■ TASK DETAILS
For each line in the data below that holds "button", return a copy.

┄┄┄┄┄┄┄┄┄┄┄┄┄┄┄┄┄┄┄┄

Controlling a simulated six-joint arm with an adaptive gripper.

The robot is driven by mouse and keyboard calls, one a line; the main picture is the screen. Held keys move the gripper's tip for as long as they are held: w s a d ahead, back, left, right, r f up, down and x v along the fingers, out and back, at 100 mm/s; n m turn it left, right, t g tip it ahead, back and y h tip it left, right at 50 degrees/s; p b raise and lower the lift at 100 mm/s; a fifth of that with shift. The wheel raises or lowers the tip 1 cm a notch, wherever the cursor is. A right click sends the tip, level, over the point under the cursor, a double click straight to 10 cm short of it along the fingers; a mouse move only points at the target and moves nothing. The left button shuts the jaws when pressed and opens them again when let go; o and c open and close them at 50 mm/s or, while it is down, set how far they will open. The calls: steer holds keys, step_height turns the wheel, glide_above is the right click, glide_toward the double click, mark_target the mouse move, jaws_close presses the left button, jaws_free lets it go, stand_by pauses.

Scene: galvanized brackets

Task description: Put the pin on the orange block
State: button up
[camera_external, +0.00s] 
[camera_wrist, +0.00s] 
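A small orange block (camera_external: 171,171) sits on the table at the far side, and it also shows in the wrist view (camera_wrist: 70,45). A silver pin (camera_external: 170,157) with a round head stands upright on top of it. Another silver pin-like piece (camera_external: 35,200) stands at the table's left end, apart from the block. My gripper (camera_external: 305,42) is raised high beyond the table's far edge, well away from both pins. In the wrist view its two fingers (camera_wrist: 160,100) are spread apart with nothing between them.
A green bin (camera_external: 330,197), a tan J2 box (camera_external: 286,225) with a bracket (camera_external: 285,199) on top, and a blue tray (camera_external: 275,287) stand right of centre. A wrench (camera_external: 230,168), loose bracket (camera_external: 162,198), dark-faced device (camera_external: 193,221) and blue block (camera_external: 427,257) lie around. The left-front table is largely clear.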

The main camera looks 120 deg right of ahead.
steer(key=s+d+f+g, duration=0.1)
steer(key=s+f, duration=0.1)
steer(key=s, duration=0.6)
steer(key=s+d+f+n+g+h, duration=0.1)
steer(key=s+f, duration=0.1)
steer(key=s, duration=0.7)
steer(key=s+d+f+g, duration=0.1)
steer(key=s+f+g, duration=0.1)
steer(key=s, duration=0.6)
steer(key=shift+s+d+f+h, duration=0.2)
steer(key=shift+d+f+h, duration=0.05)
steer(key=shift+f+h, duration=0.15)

┄┄┄┄┄┄┄┄┄┄┄┄┄┄┄┄┄┄┄┄

■ RESPONSE TO THE EXERCISE
The robot is driven by mouse and keyboard calls, one a line; the main picture is the screen. Held keys move the gripper's tip for as long as they are held: w s a d ahead, back, left, right, r f up, down and x v along the fingers, out and back, at 100 mm/s; n m turn it left, right, t g tip it ahead, back and y h tip it left, right at 50 degrees/s; p b raise and lower the lift at 100 mm/s; a fifth of that with shift. The wheel raises or lowers the tip 1 cm a notch, wherever the cursor is. A right click sends the tip, level, over the point under the cursor, a double click straight to 10 cm short of it along the fingers; a mouse move only points at the target and moves nothing. The left button shuts the jaws when pressed and opens them again when let go; o and c open and close them at 50 mm/s or, while it is down, set how far they will open. The calls: steer holds keys, step_height turns the wheel, glide_above is the right click, glide_toward the double click, mark_target the mouse move, jaws_close presses the left button, jaws_free lets it go, stand_by pauses.
State: button up

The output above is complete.